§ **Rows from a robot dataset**
:::

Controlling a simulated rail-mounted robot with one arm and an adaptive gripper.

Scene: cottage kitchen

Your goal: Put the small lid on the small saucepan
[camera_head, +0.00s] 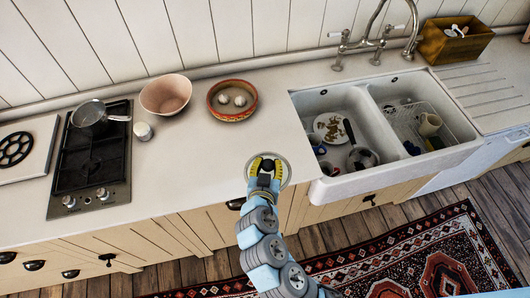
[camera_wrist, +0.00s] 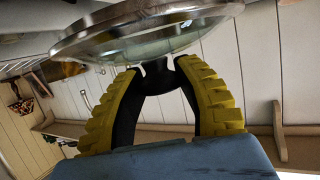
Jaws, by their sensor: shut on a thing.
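The small lid (camera_head: 283,172) is round and see-through with a shiny metal rim. In the wrist view the lid (camera_wrist: 145,43) fills the top middle, just beyond my fingertips. My gripper (camera_head: 265,160) has yellow ribbed pads; in the wrist view its fingertips (camera_wrist: 158,68) are closed on a dark part at the lid's middle. In the head view the lid is over the counter's front edge, left of the sink. A small metal saucepan (camera_head: 88,113) stands on the hob at the left, its handle pointing right. It looks open-topped, and my gripper is well to its right.
The double sink (camera_head: 335,105) at the right holds dishes. The counter's front middle is clear.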

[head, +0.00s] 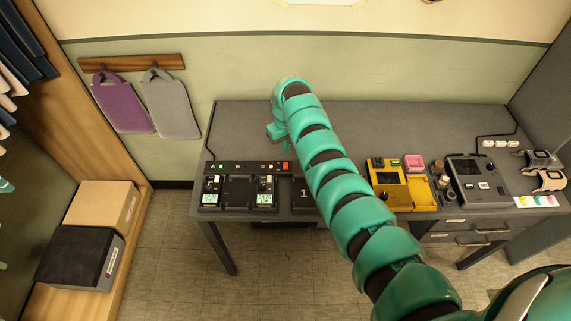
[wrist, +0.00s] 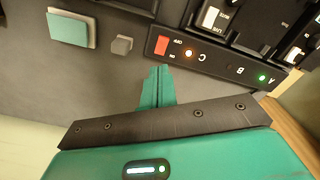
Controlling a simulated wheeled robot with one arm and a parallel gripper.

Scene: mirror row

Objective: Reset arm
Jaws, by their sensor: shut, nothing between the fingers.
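My gripper (head: 274,132) is at the end of my green arm, above the back part of the grey desk (head: 370,124). In the wrist view its green fingers (wrist: 155,88) are together with nothing between them. The fingertips point toward the black switch strip (wrist: 215,64) marked A, B and C. A red switch (wrist: 161,45) sits at one end of the strip. The lights by A and C are lit. I cannot tell whether the fingertips touch the desk. In the head view the strip (head: 246,167) lies left of my arm, which hides part of the desk.
A black device with slots (head: 238,191) stands at the desk's front left. A yellow device (head: 391,187), a pink block (head: 414,162) and a dark device (head: 477,180) stand to the right. Boxes (head: 103,205) sit on a shelf at left. The back right desktop is mostly clear.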

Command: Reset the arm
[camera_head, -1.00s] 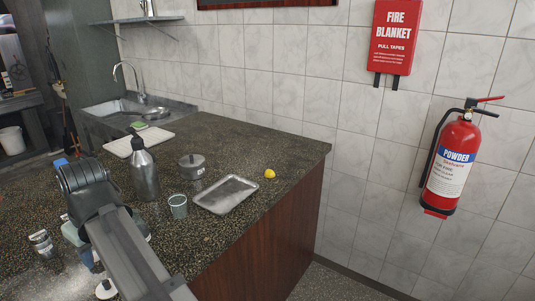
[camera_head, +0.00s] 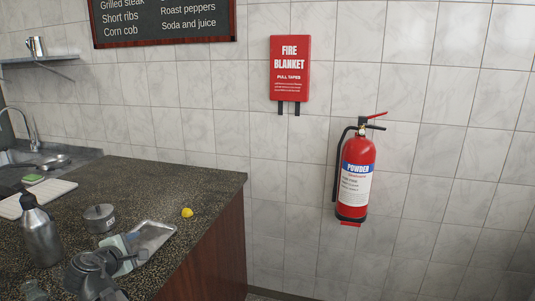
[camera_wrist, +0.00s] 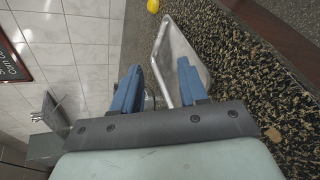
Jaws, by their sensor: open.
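My gripper shows in the wrist view (camera_wrist: 160,84) with its two blue fingers apart and nothing clearly held between them. In the head view my arm reaches over the counter (camera_head: 120,182) from the lower left, and my gripper (camera_head: 138,258) is in front of the near left part of the metal tray (camera_head: 155,236). The tray lies on the counter and also shows beyond the fingers in the wrist view (camera_wrist: 184,50). The fingertips are hard to make out in the head view.
A yellow lemon (camera_head: 187,213) lies right of the tray. A white board (camera_head: 38,198) lies by the sink. A fire extinguisher (camera_head: 355,180) and fire blanket (camera_head: 290,68) hang on the wall.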

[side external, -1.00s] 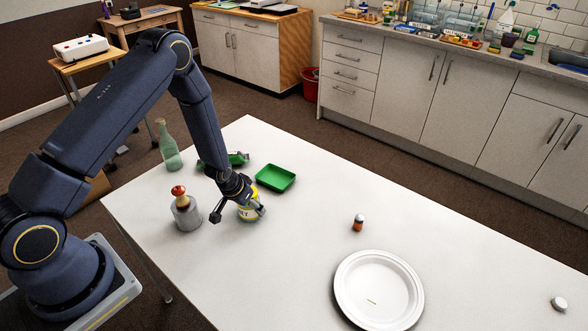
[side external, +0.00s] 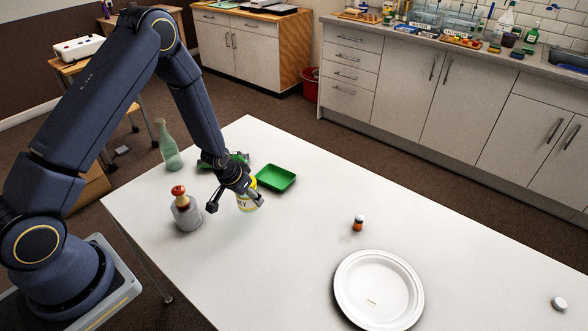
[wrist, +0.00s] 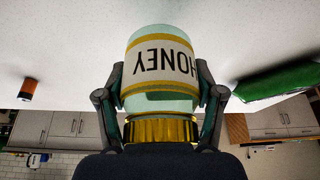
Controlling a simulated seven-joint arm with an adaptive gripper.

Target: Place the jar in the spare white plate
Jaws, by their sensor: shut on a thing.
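The jar (wrist: 160,62) has a label reading HONEY and a gold lid, and fills the middle of the wrist view. In the side view the jar (side external: 246,204) is partly hidden by my gripper (side external: 240,198). My gripper is shut on the jar, with one finger on each side, and holds it at the left part of the white table. The white plate (side external: 347,290) lies at the front middle of the table, to the right of and apart from the jar. Only a small thin yellowish mark shows on it.
A green tray (side external: 276,178) is just right of my gripper, with another green thing (side external: 238,159) behind the arm. A grey bottle with a red top (side external: 187,214) and a green glass bottle (side external: 169,148) stand left.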

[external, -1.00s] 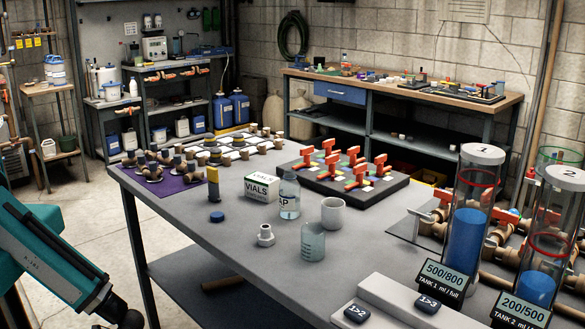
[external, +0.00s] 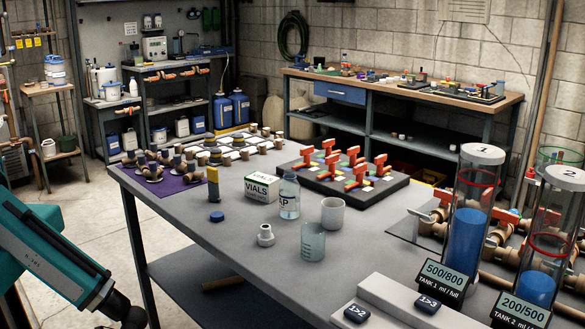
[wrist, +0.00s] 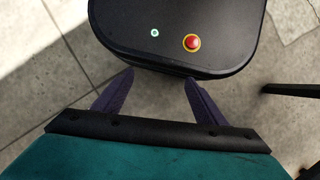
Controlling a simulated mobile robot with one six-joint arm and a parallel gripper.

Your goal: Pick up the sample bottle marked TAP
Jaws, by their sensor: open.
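The sample bottle (external: 289,198) stands upright on the grey table in the external view. It is clear with a whitish label, of which the letters "AP" show. My gripper (wrist: 158,98) shows in the wrist view, its two dark purple fingers spread apart with nothing between them. It is over the floor by my own black base, away from the bottle. In the external view only my teal arm shows at the lower left, and the gripper is out of that picture.
A valve board (external: 345,190) lies behind.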

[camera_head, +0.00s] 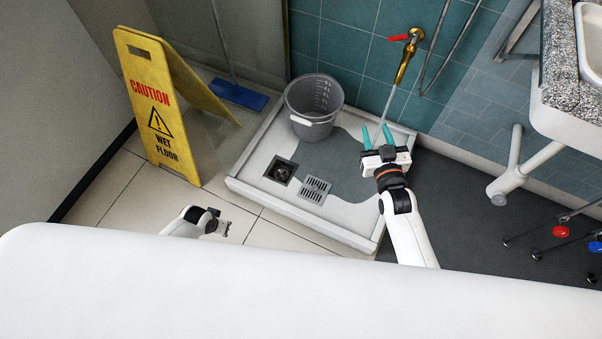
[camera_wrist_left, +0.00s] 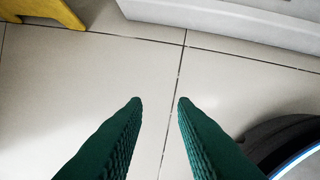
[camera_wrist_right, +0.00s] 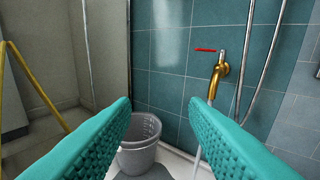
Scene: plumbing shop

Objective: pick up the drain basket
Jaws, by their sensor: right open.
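The drain basket (camera_head: 281,173) is a small dark metal piece sitting in the square drain opening of the white shower tray (camera_head: 257,143). A slotted metal grate (camera_head: 314,189) lies on the tray beside the opening, to its right. My right gripper (camera_head: 376,134) is open and empty over the tray's right side, well right of the basket. Its teal fingers (camera_wrist_right: 160,125) spread wide in the right wrist view. My left gripper (camera_head: 226,228) is low over the floor tiles, outside the tray. Its fingers (camera_wrist_left: 158,100) are apart and empty in the left wrist view. Neither wrist view shows the basket.
A grey bucket (camera_head: 314,108) stands on the tray behind the drain. A brass tap (camera_head: 407,58) with a red handle runs water down near my right gripper. A yellow caution sign (camera_head: 158,105) and a blue mop (camera_head: 238,95) stand left. A sink (camera_head: 575,75) is at right.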

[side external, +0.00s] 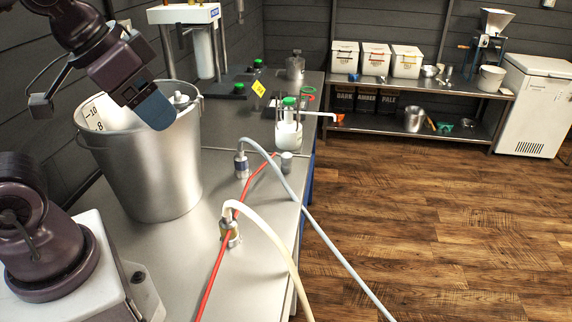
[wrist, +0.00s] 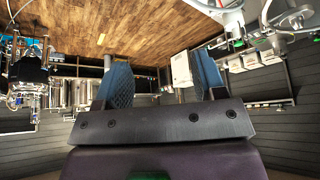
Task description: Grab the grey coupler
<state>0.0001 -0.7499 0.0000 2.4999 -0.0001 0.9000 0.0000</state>
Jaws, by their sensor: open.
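A coupler with a blue-grey band (side external: 242,166) stands upright on the steel bench, with a grey hose running from its top. A second coupler with a brass-coloured band (side external: 229,234) stands nearer on the bench, with a cream hose. A small plain grey metal piece (side external: 287,162) stands right of the first coupler. My gripper (side external: 157,112) is over the big steel pot, left of and higher than the couplers. In the wrist view its two blue fingers (wrist: 163,78) are apart with nothing between them. I cannot make out either coupler in the wrist view.
The big steel pot (side external: 150,170) stands left of the couplers. A red hose (side external: 212,270) crosses the bench past both couplers. A white vessel with a green cap (side external: 288,135) stands behind them. The bench front between pot and cream hose is mostly clear.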

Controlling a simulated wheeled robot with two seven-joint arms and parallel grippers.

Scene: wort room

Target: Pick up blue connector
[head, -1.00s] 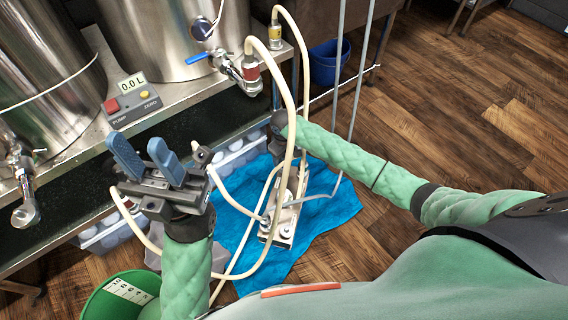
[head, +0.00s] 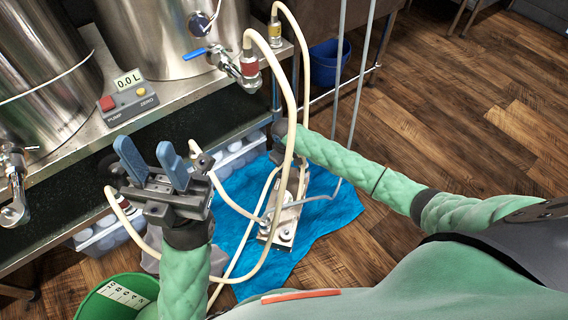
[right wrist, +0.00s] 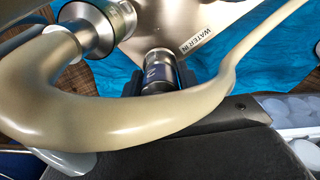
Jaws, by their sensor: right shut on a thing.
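The blue connector (right wrist: 158,72) is a short metal fitting with a dark blue band, in the upper middle of the right wrist view, beside a plate marked WATER IN. My right gripper (right wrist: 160,88) is shut on it, one dark finger on each side. A thick cream hose crosses in front in that view. In the head view the right arm reaches in from the right, and its gripper is hidden behind the hoses. My left gripper (head: 152,164) has blue fingers spread apart and is empty, in front of the bench.
A plate-type metal unit (head: 284,222) stands on a blue cloth (head: 325,213) with cream hoses (head: 290,100) looping around it. Steel kettles (head: 165,30) and a pump box (head: 127,98) are on the bench. A green bucket (head: 95,304) is at lower left. Wooden floor is clear at right.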

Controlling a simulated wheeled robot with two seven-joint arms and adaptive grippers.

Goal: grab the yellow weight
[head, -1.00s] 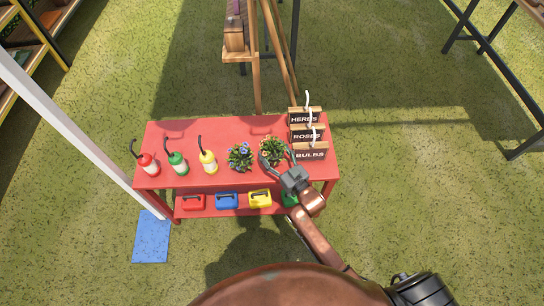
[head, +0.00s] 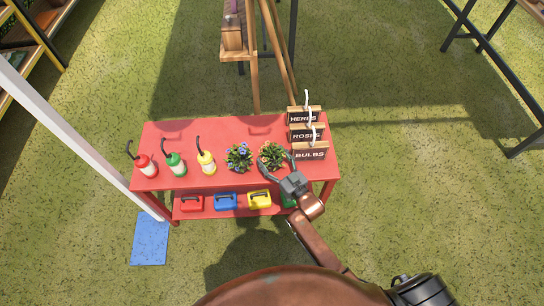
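The yellow weight (head: 259,200) sits on the lower shelf of the red table, between the blue weight (head: 226,202) and a green weight (head: 288,201) that my right arm mostly hides. My right gripper (head: 276,167) is open and empty above the front right part of the table top. It is close to a pot of orange and yellow flowers (head: 271,155), above and to the right of the yellow weight. I cannot tell whether it touches the flowers. My left gripper is not in view.
The red table top (head: 219,135) holds red, green and yellow bottles (head: 206,162), purple flowers (head: 239,157) and wooden signs (head: 310,151). A red weight (head: 191,203) is on the lower shelf. A white post (head: 75,135) stands left. Grass in front is clear.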

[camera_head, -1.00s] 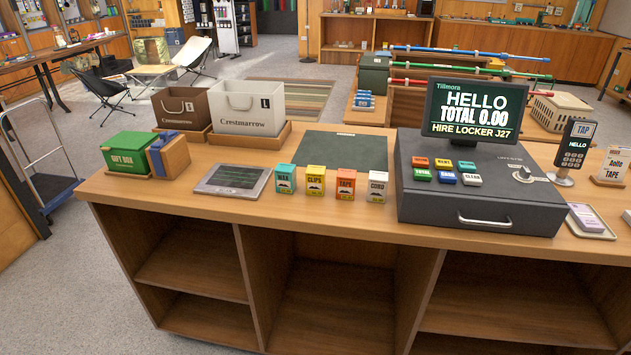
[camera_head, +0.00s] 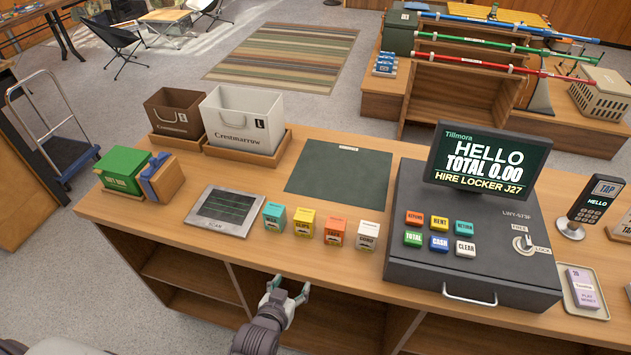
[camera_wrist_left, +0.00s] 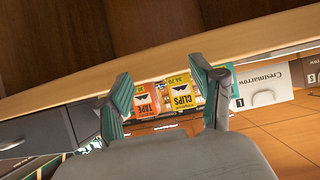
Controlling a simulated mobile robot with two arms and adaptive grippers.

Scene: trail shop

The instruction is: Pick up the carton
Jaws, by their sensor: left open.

:::

Copy out all the records exactly, excluding pictures.

§ **Solved exercise**
Controlling a simulated rail-mounted robot with one arm and an adaptive gripper.

Scene: cottage kitchen

Your goal: Put the small lid on the small saucepan
[camera_head, +0.00s] 
[camera_wrist, +0.00s] 
Jaws, by their sensor: shut on a thing.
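The small lid (camera_head: 283,172) is round and see-through with a shiny metal rim. In the wrist view the lid (camera_wrist: 145,43) fills the top middle, just beyond my fingertips. My gripper (camera_head: 265,160) has yellow ribbed pads; in the wrist view its fingertips (camera_wrist: 158,68) are closed on a dark part at the lid's middle. In the head view the lid is over the counter's front edge, left of the sink. A small metal saucepan (camera_head: 88,113) stands on the hob at the left, its handle pointing right. It looks open-topped, and my gripper is well to its right.
The double sink (camera_head: 335,105) at the right holds dishes. The counter's front middle is clear.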

[head, +0.00s] 
[wrist, +0.00s] 
Controlling a simulated wheeled robot with one arm and a parallel gripper.

Scene: mirror row

Objective: Reset arm
Jaws, by their sensor: shut, nothing between the fingers.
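My gripper (head: 274,132) is at the end of my green arm, above the back part of the grey desk (head: 370,124). In the wrist view its green fingers (wrist: 155,88) are together with nothing between them. The fingertips point toward the black switch strip (wrist: 215,64) marked A, B and C. A red switch (wrist: 161,45) sits at one end of the strip. The lights by A and C are lit. I cannot tell whether the fingertips touch the desk. In the head view the strip (head: 246,167) lies left of my arm, which hides part of the desk.
A black device with slots (head: 238,191) stands at the desk's front left. A yellow device (head: 391,187), a pink block (head: 414,162) and a dark device (head: 477,180) stand to the right. Boxes (head: 103,205) sit on a shelf at left. The back right desktop is mostly clear.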

Command: Reset the arm
[camera_head, -1.00s] 
[camera_head, +0.00s] 
[camera_wrist, +0.00s] 
Jaws, by their sensor: open.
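My gripper shows in the wrist view (camera_wrist: 160,84) with its two blue fingers apart and nothing clearly held between them. In the head view my arm reaches over the counter (camera_head: 120,182) from the lower left, and my gripper (camera_head: 138,258) is in front of the near left part of the metal tray (camera_head: 155,236). The tray lies on the counter and also shows beyond the fingers in the wrist view (camera_wrist: 184,50). The fingertips are hard to make out in the head view.
A yellow lemon (camera_head: 187,213) lies right of the tray. A white board (camera_head: 38,198) lies by the sink. A fire extinguisher (camera_head: 355,180) and fire blanket (camera_head: 290,68) hang on the wall.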

[side external, -1.00s] 
[side external, +0.00s] 
[wrist, +0.00s] 
Controlling a simulated seven-joint arm with an adaptive gripper.

Target: Place the jar in the spare white plate
Jaws, by their sensor: shut on a thing.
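The jar (wrist: 160,62) has a label reading HONEY and a gold lid, and fills the middle of the wrist view. In the side view the jar (side external: 246,204) is partly hidden by my gripper (side external: 240,198). My gripper is shut on the jar, with one finger on each side, and holds it at the left part of the white table. The white plate (side external: 347,290) lies at the front middle of the table, to the right of and apart from the jar. Only a small thin yellowish mark shows on it.
A green tray (side external: 276,178) is just right of my gripper, with another green thing (side external: 238,159) behind the arm. A grey bottle with a red top (side external: 187,214) and a green glass bottle (side external: 169,148) stand left.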

[external, -1.00s] 
[external, +0.00s] 
[wrist, +0.00s] 
Controlling a simulated mobile robot with one six-joint arm and a parallel gripper.

Your goal: Pick up the sample bottle marked TAP
Jaws, by their sensor: open.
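The sample bottle (external: 289,198) stands upright on the grey table in the external view. It is clear with a whitish label, of which the letters "AP" show. My gripper (wrist: 158,98) shows in the wrist view, its two dark purple fingers spread apart with nothing between them. It is over the floor by my own black base, away from the bottle. In the external view only my teal arm shows at the lower left, and the gripper is out of that picture.
A valve board (external: 345,190) lies behind.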

[camera_head, +0.00s] 
[camera_wrist_left, +0.00s] 
[camera_wrist_right, +0.00s] 
Scene: plumbing shop

Objective: pick up the drain basket
Jaws, by their sensor: right open.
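The drain basket (camera_head: 281,173) is a small dark metal piece sitting in the square drain opening of the white shower tray (camera_head: 257,143). A slotted metal grate (camera_head: 314,189) lies on the tray beside the opening, to its right. My right gripper (camera_head: 376,134) is open and empty over the tray's right side, well right of the basket. Its teal fingers (camera_wrist_right: 160,125) spread wide in the right wrist view. My left gripper (camera_head: 226,228) is low over the floor tiles, outside the tray. Its fingers (camera_wrist_left: 158,100) are apart and empty in the left wrist view. Neither wrist view shows the basket.
A grey bucket (camera_head: 314,108) stands on the tray behind the drain. A brass tap (camera_head: 407,58) with a red handle runs water down near my right gripper. A yellow caution sign (camera_head: 158,105) and a blue mop (camera_head: 238,95) stand left. A sink (camera_head: 575,75) is at right.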

[side external, +0.00s] 
[wrist, +0.00s] 
Task description: Grab the grey coupler
<state>0.0001 -0.7499 0.0000 2.4999 -0.0001 0.9000 0.0000</state>
Jaws, by their sensor: open.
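A coupler with a blue-grey band (side external: 242,166) stands upright on the steel bench, with a grey hose running from its top. A second coupler with a brass-coloured band (side external: 229,234) stands nearer on the bench, with a cream hose. A small plain grey metal piece (side external: 287,162) stands right of the first coupler. My gripper (side external: 157,112) is over the big steel pot, left of and higher than the couplers. In the wrist view its two blue fingers (wrist: 163,78) are apart with nothing between them. I cannot make out either coupler in the wrist view.
The big steel pot (side external: 150,170) stands left of the couplers. A red hose (side external: 212,270) crosses the bench past both couplers. A white vessel with a green cap (side external: 288,135) stands behind them. The bench front between pot and cream hose is mostly clear.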

Controlling a simulated wheeled robot with two seven-joint arms and parallel grippers.

Scene: wort room

Target: Pick up blue connector
[head, -1.00s] 
[head, +0.00s] 
[right wrist, +0.00s] 
Jaws, by their sensor: right shut on a thing.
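The blue connector (right wrist: 158,72) is a short metal fitting with a dark blue band, in the upper middle of the right wrist view, beside a plate marked WATER IN. My right gripper (right wrist: 160,88) is shut on it, one dark finger on each side. A thick cream hose crosses in front in that view. In the head view the right arm reaches in from the right, and its gripper is hidden behind the hoses. My left gripper (head: 152,164) has blue fingers spread apart and is empty, in front of the bench.
A plate-type metal unit (head: 284,222) stands on a blue cloth (head: 325,213) with cream hoses (head: 290,100) looping around it. Steel kettles (head: 165,30) and a pump box (head: 127,98) are on the bench. A green bucket (head: 95,304) is at lower left. Wooden floor is clear at right.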

Controlling a simulated wheeled robot with two seven-joint arms and adaptive grippers.

Goal: grab the yellow weight
[head, -1.00s] 
[head, +0.00s] 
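The yellow weight (head: 259,200) sits on the lower shelf of the red table, between the blue weight (head: 226,202) and a green weight (head: 288,201) that my right arm mostly hides. My right gripper (head: 276,167) is open and empty above the front right part of the table top. It is close to a pot of orange and yellow flowers (head: 271,155), above and to the right of the yellow weight. I cannot tell whether it touches the flowers. My left gripper is not in view.
The red table top (head: 219,135) holds red, green and yellow bottles (head: 206,162), purple flowers (head: 239,157) and wooden signs (head: 310,151). A red weight (head: 191,203) is on the lower shelf. A white post (head: 75,135) stands left. Grass in front is clear.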

[camera_head, -1.00s] 
[camera_head, +0.00s] 
[camera_wrist_left, +0.00s] 
Controlling a simulated mobile robot with two arms and adaptive grippers.

Scene: trail shop

The instruction is: Pick up the carton
Jaws, by their sensor: left open.

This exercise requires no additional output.